High school students struggling in a subject may turn to tutors for help. Tutors should guide students through their problem areas, offering positive feedback to improve their confidence and prepare them for success in the classroom and beyond. With a set schedule and clearly defined goals, tutors can help high school students boost their grades.

Build a relationship with the student. Rather than jumping into your first tutoring session headfirst and telling the student what she's doing wrong, get to know her. Ask her to explain the concepts that confuse her. Be understanding and help her overcome any anxiety about her course work or the tutoring session.

Set goals. Identify what homework assignments the student needs help with and create a plan to tackle those tasks. Improving the student's organizational skills will allow him to keep track of assignment due dates and boost his time management skills, according to the Cambridge School Volunteers organization.

Review what you discussed at your previous tutoring session. Since many high school courses build on concepts throughout the year, it's important to reinforce the most recent session's lesson and relate it to the current session. Start each tutoring session by briefly reviewing previously learned concepts.

Go slowly. Explain difficult concepts step by step, making sure the student understands each step before moving forward. The University of Wisconsin recommends giving students time to process new information. For example, if physics equations confuse the student, work through each item in the equation before putting the items together.

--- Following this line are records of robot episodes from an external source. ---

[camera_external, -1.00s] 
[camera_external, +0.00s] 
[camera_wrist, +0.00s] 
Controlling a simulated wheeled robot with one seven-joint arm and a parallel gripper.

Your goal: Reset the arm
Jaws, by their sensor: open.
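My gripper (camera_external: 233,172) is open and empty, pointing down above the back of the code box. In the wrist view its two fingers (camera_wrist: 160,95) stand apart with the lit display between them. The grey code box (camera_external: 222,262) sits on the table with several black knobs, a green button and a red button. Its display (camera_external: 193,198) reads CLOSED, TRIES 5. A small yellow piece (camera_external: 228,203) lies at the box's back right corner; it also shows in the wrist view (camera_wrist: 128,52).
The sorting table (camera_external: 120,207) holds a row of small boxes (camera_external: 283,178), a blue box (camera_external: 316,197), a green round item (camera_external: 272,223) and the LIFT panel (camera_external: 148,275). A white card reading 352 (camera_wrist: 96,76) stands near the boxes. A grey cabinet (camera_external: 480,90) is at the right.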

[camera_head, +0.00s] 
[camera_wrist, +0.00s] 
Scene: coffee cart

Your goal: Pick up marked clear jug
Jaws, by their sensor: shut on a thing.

Identify how the student learns best. Some students are visual learners, while others learn better by listening, according to the University of Wisconsin. For example, if a visual learner is struggling in her world history class, use a whiteboard or piece of poster board to create a timeline of important events. A listener might do better if you talk about the historical events.

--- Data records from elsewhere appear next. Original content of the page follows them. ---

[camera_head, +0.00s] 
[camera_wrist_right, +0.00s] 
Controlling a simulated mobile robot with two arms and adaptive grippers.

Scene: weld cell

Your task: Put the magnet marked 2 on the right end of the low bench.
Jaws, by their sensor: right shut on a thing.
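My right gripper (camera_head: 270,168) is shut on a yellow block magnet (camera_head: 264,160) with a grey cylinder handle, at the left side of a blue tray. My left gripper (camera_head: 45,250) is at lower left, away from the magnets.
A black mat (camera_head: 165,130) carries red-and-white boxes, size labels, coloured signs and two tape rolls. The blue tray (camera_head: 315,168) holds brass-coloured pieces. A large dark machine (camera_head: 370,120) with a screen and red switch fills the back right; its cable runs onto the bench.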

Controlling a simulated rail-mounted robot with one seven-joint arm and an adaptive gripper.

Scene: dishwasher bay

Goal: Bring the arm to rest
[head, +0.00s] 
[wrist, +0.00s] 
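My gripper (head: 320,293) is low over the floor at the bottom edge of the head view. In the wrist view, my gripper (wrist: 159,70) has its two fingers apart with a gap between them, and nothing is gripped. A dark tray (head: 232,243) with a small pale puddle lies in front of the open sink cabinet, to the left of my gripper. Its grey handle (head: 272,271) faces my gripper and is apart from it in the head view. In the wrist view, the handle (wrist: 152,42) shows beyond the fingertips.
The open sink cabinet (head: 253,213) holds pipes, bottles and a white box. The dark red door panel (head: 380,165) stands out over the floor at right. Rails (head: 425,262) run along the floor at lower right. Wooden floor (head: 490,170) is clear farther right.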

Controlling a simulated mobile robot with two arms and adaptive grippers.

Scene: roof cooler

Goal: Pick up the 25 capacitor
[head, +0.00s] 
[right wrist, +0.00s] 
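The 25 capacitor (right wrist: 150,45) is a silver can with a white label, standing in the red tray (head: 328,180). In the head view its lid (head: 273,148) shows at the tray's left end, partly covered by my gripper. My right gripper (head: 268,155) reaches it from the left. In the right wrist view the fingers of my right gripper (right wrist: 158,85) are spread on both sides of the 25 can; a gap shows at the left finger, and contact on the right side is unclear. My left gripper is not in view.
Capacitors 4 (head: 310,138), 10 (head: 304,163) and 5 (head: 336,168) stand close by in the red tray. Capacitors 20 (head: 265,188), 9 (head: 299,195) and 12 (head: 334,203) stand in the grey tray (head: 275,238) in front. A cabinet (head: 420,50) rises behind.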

Check for understanding. When you're teaching a concept, such as a principle of geometry, open the lines of communication. The University of Idaho College of Education recommends asking the student to explain the concept back to you. Do not move forward until you're certain the student has grasped the concept.

Give positive feedback. High school students might be ashamed that they need tutoring help, and positive feedback can improve their confidence and push them to learn. Give specific positive feedback, as the University of Wisconsin suggests. For example, if a student is struggling with his writing and the thesis for his book report is strong, tell him, "Your thesis does a great job of letting the reader know what to expect in your paper."